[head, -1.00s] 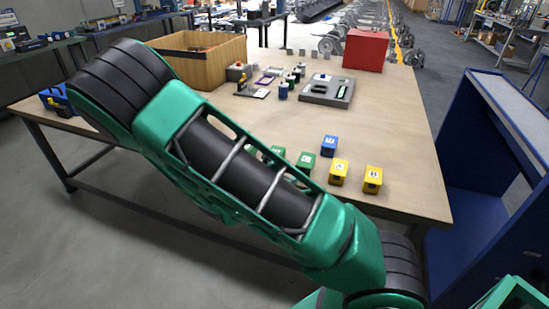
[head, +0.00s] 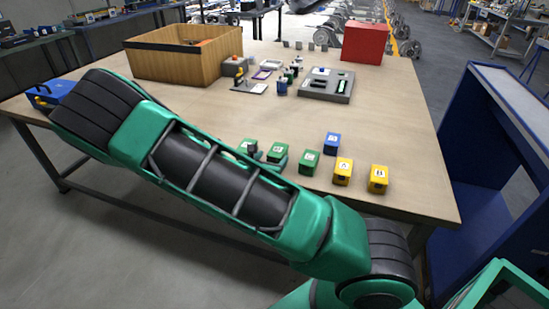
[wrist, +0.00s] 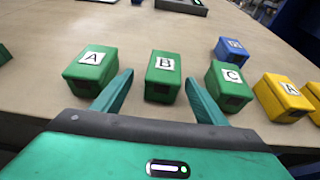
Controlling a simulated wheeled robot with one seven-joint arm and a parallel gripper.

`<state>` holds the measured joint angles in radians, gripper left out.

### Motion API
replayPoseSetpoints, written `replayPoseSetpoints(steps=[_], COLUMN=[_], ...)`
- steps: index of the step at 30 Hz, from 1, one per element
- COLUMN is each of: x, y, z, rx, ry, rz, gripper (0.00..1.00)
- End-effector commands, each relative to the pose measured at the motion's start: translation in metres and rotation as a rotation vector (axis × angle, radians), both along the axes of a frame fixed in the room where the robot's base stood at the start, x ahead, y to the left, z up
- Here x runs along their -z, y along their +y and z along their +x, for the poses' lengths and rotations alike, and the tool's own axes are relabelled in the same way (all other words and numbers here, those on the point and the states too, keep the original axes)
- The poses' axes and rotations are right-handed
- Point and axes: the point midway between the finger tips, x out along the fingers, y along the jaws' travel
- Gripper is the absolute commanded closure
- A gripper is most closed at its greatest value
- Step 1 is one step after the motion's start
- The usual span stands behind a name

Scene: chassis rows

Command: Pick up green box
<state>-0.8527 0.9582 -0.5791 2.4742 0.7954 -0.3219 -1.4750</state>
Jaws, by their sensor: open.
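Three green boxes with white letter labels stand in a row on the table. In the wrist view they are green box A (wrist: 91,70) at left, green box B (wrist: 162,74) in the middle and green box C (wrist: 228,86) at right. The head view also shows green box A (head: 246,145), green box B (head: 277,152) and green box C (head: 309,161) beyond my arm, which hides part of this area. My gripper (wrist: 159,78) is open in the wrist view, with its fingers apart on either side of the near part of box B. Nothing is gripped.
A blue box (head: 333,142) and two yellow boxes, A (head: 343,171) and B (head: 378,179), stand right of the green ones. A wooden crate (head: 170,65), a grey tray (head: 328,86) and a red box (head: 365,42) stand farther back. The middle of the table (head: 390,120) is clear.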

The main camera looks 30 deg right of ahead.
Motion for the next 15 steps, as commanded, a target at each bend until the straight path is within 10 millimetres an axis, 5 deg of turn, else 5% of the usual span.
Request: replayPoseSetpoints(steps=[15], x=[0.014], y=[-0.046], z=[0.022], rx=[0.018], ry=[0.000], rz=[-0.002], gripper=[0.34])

● ● ● ●

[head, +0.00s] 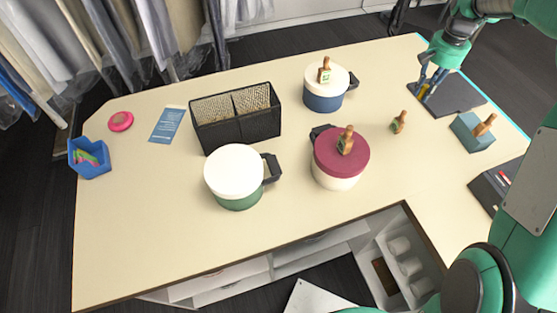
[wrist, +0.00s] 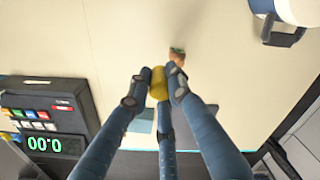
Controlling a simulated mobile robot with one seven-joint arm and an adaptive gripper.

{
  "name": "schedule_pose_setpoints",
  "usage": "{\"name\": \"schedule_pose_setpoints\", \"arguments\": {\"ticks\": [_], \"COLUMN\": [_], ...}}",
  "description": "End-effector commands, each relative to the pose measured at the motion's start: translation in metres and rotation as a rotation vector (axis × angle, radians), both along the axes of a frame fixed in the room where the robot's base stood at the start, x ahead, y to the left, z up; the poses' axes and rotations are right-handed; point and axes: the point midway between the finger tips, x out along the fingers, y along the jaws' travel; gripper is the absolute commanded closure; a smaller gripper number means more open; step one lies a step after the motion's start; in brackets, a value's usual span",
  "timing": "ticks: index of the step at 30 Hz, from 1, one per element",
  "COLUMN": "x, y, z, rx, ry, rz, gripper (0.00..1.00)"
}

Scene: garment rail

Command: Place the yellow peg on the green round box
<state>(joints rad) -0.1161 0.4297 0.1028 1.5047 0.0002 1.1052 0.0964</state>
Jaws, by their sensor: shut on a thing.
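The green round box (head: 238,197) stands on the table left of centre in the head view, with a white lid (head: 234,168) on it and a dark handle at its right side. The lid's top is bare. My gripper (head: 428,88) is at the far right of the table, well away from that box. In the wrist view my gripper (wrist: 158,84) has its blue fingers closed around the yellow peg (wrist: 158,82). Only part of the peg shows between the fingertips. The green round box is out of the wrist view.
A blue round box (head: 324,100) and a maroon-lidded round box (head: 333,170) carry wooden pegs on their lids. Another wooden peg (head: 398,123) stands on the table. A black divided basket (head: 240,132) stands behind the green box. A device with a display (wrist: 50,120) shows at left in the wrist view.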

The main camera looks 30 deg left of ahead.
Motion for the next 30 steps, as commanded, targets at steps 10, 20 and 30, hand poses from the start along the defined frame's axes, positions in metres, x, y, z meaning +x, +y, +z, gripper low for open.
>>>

● ● ● ●

* [Task directions]: Reproduce the data above exactly, but only the lines from the one showing "[head, -1.00s]" through the one showing "- End-effector commands, each", with both ends kept and the pictures left out.

* [Expected answer]:
[head, -1.00s] 
[head, +0.00s] 
[wrist, +0.00s] 
Controlling a simulated wheeled robot with one seven-joint arm and a parallel gripper.

`<state>` holds the measured joint angles in radians, gripper left out.

### Motion API
replayPoseSetpoints, written `replayPoseSetpoints(steps=[_], COLUMN=[_], ...)`
- steps: index of the step at 30 Hz, from 1, one per element
- COLUMN is each of: x, y, z, rx, ry, rz, gripper (0.00..1.00)
- End-effector commands, each relative to the pose measured at the motion's start: translation in metres and rotation as a rotation vector (axis × angle, radians), both along the axes of a frame fixed in the room where the robot's base stood at the start, x ahead, y to the left, z up

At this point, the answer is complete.